**What you will do:** Give back exactly the lines that run from the line containing "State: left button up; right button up" through the end of the listing below. Leave out every other line.

----

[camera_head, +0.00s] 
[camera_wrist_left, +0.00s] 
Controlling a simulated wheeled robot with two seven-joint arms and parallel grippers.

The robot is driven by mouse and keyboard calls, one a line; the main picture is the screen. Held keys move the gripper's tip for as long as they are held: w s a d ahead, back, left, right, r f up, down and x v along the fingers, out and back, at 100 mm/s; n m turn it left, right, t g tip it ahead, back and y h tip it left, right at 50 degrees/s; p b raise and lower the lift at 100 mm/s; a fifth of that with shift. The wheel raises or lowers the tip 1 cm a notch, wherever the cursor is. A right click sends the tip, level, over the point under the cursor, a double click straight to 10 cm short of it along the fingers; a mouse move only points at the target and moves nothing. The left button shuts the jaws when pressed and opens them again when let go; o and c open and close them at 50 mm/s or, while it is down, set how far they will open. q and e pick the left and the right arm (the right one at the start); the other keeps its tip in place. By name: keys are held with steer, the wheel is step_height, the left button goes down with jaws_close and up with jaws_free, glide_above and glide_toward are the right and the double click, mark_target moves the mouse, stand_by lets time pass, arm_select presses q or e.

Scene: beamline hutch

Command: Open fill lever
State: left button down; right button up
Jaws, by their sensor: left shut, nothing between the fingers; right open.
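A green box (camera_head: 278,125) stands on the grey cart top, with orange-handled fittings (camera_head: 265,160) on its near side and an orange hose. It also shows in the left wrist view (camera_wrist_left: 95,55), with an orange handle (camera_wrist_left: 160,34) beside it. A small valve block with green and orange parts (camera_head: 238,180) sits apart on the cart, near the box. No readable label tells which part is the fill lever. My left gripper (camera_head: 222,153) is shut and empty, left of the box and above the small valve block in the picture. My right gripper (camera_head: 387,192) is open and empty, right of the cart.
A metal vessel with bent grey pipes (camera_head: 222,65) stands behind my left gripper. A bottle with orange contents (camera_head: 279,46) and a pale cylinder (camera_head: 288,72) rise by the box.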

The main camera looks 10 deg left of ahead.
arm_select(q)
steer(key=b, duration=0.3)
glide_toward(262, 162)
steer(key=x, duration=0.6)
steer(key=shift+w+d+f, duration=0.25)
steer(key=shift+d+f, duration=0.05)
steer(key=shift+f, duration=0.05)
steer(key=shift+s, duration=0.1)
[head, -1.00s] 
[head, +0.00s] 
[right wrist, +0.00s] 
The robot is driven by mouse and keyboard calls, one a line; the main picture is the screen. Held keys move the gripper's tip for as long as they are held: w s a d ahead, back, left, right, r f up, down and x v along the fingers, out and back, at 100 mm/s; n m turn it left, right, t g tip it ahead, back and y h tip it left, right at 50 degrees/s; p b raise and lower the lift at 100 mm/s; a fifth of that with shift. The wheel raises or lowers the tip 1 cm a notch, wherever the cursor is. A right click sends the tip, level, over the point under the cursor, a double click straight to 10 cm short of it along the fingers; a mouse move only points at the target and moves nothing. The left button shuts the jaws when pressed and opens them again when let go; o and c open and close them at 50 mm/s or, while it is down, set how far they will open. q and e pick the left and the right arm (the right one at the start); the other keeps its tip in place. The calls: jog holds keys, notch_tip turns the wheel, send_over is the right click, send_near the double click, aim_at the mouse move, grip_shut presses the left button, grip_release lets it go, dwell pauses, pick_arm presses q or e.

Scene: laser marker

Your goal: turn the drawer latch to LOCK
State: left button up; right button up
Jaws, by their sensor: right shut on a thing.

----

**Answer to the problem:**
State: left button up; right button up
Jaws, by their sensor: right shut on a thing.

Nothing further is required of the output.